• _Set exercise_: Starting from the line that contains "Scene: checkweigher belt", copy every line exactly until the line that contains "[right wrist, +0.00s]", which is also included.

Items from a data source

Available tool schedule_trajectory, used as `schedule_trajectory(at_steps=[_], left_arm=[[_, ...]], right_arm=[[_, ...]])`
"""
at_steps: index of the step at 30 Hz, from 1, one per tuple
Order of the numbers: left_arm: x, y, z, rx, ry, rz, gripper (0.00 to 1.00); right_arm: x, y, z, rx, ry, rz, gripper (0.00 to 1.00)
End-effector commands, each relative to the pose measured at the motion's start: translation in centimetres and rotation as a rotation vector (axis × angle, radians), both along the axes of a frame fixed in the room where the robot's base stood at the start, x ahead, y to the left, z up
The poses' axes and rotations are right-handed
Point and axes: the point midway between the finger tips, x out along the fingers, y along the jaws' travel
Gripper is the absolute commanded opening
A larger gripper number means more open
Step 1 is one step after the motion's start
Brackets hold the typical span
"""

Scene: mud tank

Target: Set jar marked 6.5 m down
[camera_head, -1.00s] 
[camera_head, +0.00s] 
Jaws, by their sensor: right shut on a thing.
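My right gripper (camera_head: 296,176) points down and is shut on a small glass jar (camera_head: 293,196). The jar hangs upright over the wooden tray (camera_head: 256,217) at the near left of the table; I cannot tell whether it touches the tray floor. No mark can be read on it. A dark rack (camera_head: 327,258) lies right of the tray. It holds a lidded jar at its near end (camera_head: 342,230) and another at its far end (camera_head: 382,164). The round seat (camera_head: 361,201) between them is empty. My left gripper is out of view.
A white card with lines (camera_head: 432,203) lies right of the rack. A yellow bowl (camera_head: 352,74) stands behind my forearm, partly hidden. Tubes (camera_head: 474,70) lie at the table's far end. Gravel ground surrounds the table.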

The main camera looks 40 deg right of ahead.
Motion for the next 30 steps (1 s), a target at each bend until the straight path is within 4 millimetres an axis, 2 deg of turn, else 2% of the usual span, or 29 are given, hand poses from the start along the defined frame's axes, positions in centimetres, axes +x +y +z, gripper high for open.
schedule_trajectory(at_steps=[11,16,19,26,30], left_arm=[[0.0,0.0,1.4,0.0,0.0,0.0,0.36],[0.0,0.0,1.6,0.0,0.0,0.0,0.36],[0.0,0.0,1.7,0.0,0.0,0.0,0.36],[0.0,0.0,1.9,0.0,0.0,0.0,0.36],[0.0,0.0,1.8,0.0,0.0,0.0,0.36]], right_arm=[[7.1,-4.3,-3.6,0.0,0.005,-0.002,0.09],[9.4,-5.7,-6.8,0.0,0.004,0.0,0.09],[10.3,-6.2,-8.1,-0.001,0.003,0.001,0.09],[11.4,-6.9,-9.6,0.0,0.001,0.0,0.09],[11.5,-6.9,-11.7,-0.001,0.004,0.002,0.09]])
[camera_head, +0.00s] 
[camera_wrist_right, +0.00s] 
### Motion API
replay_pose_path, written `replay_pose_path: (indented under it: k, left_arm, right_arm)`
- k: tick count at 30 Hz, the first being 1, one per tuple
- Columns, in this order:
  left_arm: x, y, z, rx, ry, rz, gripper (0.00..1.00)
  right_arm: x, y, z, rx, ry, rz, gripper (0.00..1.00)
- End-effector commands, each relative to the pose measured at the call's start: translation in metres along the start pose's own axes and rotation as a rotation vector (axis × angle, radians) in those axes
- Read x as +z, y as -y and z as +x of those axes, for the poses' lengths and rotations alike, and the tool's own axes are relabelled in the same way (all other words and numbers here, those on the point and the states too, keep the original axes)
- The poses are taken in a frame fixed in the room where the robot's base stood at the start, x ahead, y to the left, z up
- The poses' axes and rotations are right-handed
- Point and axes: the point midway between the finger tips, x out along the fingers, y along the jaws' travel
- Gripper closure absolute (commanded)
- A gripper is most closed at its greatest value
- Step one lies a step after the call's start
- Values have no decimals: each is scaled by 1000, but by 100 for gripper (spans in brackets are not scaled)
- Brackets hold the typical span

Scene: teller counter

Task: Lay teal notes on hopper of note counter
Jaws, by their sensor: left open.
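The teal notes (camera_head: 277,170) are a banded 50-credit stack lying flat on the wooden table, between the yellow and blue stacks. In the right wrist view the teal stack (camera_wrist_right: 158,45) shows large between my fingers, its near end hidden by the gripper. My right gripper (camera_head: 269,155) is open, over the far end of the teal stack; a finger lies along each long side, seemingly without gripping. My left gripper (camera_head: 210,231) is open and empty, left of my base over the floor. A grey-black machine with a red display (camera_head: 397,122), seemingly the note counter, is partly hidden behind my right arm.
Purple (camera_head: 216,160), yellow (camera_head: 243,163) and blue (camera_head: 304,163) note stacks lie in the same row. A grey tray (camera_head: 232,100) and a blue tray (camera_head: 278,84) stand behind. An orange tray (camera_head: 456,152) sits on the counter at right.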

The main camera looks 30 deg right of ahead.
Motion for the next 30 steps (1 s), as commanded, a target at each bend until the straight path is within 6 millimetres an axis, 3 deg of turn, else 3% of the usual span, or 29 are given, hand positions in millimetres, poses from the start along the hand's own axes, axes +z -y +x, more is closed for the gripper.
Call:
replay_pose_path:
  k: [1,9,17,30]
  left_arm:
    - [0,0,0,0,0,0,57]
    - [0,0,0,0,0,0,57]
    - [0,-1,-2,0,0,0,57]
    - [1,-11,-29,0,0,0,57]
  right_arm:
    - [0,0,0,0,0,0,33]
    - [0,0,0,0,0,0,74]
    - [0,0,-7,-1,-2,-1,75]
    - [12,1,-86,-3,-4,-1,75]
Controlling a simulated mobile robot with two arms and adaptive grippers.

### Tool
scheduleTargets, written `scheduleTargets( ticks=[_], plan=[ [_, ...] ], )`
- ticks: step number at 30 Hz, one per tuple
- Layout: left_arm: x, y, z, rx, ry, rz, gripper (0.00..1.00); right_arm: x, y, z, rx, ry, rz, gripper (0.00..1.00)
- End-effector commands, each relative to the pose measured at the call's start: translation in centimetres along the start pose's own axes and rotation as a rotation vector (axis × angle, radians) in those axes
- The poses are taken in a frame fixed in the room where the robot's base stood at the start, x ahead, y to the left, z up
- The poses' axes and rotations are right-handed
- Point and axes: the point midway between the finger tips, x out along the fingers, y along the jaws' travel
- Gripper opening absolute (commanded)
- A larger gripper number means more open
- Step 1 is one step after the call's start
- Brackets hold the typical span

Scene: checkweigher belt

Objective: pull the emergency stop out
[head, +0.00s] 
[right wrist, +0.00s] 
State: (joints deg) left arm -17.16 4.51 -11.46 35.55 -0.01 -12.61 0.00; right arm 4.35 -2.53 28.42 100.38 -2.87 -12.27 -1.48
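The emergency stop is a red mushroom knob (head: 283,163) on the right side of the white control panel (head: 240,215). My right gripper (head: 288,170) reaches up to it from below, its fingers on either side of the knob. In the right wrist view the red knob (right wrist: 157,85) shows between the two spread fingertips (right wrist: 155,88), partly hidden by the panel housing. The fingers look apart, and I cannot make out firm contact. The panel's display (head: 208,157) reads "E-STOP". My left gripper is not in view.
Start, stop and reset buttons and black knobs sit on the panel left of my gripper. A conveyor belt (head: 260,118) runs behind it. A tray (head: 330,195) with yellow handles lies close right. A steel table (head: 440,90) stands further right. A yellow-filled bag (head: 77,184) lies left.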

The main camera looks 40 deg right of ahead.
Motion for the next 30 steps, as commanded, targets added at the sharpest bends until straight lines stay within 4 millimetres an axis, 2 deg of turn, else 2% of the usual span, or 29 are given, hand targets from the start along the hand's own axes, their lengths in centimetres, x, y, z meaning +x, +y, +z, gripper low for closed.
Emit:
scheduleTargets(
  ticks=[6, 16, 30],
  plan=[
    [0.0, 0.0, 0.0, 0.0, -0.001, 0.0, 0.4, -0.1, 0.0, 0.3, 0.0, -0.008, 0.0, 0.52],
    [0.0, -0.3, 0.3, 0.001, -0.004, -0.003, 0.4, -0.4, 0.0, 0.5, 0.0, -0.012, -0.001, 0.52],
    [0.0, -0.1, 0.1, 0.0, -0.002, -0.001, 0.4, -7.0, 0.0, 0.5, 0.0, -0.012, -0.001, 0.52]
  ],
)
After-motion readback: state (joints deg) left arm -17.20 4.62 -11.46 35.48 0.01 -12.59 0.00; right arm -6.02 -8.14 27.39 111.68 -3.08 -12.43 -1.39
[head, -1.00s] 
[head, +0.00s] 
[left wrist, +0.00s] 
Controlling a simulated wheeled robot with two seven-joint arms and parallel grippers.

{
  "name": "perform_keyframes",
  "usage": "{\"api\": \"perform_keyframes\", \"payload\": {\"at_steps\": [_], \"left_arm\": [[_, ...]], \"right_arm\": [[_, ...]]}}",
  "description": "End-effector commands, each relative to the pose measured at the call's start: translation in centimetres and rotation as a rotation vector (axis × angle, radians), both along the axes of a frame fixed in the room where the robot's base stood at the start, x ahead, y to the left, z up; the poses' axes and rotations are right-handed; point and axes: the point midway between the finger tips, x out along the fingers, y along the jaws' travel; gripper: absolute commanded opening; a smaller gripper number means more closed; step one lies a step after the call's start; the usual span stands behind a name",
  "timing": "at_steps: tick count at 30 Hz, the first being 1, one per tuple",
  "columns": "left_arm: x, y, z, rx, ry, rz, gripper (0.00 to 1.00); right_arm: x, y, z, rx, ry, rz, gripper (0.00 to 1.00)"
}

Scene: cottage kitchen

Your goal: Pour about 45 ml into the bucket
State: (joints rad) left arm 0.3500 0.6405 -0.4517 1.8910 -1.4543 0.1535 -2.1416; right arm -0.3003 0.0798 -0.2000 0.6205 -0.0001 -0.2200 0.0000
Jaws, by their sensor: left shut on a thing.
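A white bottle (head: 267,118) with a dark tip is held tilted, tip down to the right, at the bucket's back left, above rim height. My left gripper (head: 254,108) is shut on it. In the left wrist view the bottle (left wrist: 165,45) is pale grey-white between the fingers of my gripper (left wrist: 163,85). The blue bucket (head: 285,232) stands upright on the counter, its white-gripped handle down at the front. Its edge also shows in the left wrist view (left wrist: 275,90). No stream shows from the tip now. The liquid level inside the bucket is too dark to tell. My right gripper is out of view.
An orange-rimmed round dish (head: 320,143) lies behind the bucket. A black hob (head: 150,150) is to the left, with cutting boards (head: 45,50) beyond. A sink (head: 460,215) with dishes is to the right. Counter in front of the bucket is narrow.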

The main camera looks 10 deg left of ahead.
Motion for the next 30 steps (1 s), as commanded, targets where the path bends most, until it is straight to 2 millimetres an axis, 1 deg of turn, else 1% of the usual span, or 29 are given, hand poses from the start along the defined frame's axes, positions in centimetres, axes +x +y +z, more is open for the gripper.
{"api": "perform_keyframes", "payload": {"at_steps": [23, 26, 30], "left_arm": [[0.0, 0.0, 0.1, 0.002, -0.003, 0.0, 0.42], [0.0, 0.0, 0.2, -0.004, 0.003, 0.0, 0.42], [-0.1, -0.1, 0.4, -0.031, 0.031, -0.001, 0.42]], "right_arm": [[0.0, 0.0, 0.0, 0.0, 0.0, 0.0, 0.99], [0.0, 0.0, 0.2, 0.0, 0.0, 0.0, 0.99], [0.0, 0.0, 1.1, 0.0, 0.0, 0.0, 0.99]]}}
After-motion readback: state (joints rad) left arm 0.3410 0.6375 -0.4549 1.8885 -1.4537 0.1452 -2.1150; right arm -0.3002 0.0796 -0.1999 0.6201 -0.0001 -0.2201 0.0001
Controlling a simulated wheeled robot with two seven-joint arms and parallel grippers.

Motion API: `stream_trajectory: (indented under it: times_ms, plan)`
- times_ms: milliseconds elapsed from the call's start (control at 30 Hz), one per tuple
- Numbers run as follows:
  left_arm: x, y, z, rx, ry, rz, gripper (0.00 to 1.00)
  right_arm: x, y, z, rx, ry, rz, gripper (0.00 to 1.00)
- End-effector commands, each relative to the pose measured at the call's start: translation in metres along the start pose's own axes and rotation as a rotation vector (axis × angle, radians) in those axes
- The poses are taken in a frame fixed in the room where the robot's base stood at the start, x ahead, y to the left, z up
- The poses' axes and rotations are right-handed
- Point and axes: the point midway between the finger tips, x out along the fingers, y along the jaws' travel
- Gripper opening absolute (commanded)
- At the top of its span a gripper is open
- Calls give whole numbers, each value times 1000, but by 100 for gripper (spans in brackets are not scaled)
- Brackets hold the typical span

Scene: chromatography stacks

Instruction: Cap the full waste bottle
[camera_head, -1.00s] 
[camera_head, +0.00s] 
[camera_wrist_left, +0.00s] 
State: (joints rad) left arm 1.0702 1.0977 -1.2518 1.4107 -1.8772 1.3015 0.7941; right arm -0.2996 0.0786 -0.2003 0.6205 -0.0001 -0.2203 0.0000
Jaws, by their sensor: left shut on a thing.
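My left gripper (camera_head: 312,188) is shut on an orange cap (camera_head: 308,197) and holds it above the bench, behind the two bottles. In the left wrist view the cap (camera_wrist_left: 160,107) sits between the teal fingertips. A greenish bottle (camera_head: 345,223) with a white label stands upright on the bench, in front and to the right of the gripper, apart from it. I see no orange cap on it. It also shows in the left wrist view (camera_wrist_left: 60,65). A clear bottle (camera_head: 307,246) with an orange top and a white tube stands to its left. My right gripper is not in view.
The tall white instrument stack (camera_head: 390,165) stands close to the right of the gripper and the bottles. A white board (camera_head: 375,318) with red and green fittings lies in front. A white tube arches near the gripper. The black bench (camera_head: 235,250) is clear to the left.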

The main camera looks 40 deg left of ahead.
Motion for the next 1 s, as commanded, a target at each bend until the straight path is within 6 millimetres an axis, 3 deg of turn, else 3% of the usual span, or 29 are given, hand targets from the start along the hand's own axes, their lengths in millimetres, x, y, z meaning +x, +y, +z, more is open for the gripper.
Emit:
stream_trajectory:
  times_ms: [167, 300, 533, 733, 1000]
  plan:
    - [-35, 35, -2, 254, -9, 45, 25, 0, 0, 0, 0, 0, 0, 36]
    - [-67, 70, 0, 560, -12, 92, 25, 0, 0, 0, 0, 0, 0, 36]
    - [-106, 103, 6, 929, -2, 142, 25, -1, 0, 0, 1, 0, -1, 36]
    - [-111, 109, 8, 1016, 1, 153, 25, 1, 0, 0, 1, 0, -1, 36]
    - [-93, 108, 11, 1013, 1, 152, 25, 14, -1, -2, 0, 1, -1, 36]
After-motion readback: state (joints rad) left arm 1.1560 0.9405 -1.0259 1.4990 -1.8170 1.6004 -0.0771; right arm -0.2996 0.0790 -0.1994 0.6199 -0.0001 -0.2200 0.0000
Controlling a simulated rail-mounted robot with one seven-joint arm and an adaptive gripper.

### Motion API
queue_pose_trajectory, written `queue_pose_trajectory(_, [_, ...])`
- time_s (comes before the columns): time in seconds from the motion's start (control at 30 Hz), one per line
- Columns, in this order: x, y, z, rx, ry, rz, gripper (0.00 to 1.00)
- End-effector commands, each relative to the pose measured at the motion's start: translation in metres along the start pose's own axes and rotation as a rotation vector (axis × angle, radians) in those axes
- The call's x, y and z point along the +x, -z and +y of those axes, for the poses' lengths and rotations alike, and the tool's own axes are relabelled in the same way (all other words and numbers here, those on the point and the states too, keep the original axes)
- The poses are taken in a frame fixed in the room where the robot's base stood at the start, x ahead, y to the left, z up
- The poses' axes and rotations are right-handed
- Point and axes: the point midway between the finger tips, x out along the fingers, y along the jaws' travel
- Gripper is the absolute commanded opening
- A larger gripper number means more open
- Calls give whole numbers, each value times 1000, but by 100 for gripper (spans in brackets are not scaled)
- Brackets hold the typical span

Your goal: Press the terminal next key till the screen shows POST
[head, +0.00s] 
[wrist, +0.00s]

• _Solution for this task_:
Scene: checkweigher belt

Objective: pull the emergency stop out
[head, +0.00s] 
[right wrist, +0.00s] 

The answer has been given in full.